■ Stated task
In the records below, begin at the line containing "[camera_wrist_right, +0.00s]" and end at the line containing "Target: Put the"; quote every line in that span exactly, including both boundary lines, and no others.

── Given information ──

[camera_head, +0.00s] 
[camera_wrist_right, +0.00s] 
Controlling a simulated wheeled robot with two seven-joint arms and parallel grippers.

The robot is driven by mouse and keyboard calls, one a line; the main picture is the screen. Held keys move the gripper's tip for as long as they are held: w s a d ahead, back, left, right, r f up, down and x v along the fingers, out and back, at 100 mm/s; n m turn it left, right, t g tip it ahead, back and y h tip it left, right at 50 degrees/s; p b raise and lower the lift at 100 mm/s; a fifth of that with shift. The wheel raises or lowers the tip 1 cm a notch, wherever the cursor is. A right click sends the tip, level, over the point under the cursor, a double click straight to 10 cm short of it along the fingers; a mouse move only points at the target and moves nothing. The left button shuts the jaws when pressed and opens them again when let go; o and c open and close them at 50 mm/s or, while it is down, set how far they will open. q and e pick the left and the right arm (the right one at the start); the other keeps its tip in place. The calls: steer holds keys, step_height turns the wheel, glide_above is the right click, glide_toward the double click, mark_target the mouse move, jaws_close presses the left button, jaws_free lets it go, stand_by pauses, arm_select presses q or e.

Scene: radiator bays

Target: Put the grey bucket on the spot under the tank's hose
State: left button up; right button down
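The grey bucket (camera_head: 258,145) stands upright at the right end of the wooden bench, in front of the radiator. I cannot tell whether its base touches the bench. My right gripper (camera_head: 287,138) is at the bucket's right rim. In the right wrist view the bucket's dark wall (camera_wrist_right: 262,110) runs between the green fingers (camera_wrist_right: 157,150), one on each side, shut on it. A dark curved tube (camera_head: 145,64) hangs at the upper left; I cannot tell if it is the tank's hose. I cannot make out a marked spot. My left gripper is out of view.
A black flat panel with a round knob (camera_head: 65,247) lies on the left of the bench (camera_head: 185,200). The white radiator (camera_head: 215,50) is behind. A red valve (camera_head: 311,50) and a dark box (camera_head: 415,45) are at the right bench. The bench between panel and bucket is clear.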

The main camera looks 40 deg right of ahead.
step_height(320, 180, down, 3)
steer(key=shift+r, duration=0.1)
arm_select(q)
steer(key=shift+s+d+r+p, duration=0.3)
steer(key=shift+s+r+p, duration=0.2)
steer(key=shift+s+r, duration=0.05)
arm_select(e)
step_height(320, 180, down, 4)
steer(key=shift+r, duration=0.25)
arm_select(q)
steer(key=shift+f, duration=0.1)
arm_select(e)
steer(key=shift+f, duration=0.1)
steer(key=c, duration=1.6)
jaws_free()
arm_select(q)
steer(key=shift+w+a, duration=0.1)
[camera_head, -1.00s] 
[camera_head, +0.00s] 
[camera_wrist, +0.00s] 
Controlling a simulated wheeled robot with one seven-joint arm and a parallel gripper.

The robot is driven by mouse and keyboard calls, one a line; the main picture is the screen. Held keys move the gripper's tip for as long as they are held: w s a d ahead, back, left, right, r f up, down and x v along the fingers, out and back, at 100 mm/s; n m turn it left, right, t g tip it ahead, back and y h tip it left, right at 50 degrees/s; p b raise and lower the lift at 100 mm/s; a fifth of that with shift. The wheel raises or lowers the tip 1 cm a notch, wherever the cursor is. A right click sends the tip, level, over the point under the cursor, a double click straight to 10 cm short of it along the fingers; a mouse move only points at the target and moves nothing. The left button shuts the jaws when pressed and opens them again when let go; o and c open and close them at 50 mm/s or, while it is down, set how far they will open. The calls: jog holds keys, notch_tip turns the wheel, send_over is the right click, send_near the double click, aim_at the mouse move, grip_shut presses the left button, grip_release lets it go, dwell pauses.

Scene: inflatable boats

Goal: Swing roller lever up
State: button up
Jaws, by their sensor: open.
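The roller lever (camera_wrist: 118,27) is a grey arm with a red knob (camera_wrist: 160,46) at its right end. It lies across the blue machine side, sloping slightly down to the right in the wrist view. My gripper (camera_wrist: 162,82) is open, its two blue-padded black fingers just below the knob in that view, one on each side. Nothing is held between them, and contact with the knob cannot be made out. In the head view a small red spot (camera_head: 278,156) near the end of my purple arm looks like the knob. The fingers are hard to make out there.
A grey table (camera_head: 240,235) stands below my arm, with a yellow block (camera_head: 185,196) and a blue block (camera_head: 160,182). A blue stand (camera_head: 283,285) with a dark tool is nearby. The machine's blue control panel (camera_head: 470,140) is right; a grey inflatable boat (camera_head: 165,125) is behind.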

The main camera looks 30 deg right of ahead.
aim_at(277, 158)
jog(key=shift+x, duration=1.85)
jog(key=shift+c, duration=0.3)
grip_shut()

───

■ Expected answer
[camera_wrist_right, +0.00s] 
Controlling a simulated wheeled robot with two seven-joint arms and parallel grippers.

The robot is driven by mouse and keyboard calls, one a line; the main picture is the screen. Held keys move the gripper's tip for as long as they are held: w s a d ahead, back, left, right, r f up, down and x v along the fingers, out and back, at 100 mm/s; n m turn it left, right, t g tip it ahead, back and y h tip it left, right at 50 degrees/s; p b raise and lower the lift at 100 mm/s; a fifth of that with shift. The wheel raises or lowers the tip 1 cm a notch, wherever the cursor is. A right click sends the tip, level, over the point under the cursor, a double click straight to 10 cm short of it along the fingers; a mouse move only points at the target and moves nothing. The left button shuts the jaws when pressed and opens them again when let go; o and c open and close them at 50 mm/s or, while it is down, set how far they will open. q and e pick the left and the right arm (the right one at the start); the other keeps its tip in place. The calls: steer holds keys, step_height turns the wheel, glide_above is the right click, glide_toward the double click, mark_target the mouse move, jaws_close presses the left button, jaws_free lets it go, stand_by pauses, arm_select presses q or e.

Scene: radiator bays

Target: Put the grey bucket on the spot under the tank's hose

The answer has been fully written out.